If you do find yourself unavoidably abusing your vehicle’s GVWR, there are several ways to mitigate the potential side effects. First, make sure your most vital item of safety gear—the braking system—is completely up to snuff. Eschew the $49.99 lifetime brake job at the muffler shop and install the best brake pads and shoes you can find. Likewise, suspension bits should be the best available. I’ve found that, especially with shock absorbers, you really do get what you pay for. If your vehicle is equipped with anti-roll bars (a.k.a. sway bars), consider upgrading them to thicker units to reduce body roll in turns (although this will diminish compliance on trails unless you have disconnectable bars). And when on a trip, force yourself to check everything on the vehicle religiously, from the tires on up, every day—particluarly those pieces that take the most abuse from weight.
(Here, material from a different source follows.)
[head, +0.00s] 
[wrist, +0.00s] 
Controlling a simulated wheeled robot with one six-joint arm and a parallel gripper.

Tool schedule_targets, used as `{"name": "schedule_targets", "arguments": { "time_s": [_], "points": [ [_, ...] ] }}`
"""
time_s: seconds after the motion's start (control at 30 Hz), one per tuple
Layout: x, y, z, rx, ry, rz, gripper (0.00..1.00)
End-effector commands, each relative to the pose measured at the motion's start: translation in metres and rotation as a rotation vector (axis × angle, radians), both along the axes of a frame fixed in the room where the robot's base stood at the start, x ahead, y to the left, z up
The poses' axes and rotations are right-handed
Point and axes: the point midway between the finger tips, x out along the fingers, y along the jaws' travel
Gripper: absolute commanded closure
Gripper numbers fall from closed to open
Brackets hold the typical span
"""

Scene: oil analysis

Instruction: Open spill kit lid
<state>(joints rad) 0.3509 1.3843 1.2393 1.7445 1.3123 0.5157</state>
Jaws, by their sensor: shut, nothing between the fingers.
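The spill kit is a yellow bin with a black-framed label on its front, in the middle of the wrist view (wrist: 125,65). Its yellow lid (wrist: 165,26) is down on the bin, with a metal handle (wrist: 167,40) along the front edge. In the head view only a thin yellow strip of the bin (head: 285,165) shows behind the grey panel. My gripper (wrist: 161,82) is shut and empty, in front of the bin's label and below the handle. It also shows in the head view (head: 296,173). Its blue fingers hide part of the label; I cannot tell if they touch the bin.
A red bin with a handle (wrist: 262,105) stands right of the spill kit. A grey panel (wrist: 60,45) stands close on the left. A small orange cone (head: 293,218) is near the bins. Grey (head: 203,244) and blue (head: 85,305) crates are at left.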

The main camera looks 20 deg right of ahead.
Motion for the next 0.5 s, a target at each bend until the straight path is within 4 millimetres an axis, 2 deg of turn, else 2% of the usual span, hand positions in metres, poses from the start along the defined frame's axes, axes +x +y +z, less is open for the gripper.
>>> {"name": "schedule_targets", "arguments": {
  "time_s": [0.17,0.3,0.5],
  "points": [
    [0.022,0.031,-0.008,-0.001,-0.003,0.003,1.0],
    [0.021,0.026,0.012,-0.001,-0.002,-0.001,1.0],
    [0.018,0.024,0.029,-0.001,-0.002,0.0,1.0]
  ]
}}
Research your vehicle to see if there are well-known weak points in its running gear or chassis. The internet has made this child’s play—you can bet if a vehicle has a common problem, word will get out. For example, a search for “Toyota Tacoma frame problems” will acquaint you with the known weakness in the rear of the frames on first-generation Tacomas. Several companies sell weld-in gussets to address the issue on this otherwise superb truck. Mid-80s Chevy trucks are notorious for numerous frame, shock-mount, and steering box weaknesses. Even Ford’s recent über-truck, the Raptor, is showing early signs of a serious chassis flaw, at least for those owners who insist on driving them like the commercials suggest. All these problems have been extensively discussed on the web.

Finally, most obviously: Pay attention to your driving, and adjust it to suit the lower capabilities of the overloaded vehicle in terms of braking performance, emergency maneuvering, side-slope security, and so on.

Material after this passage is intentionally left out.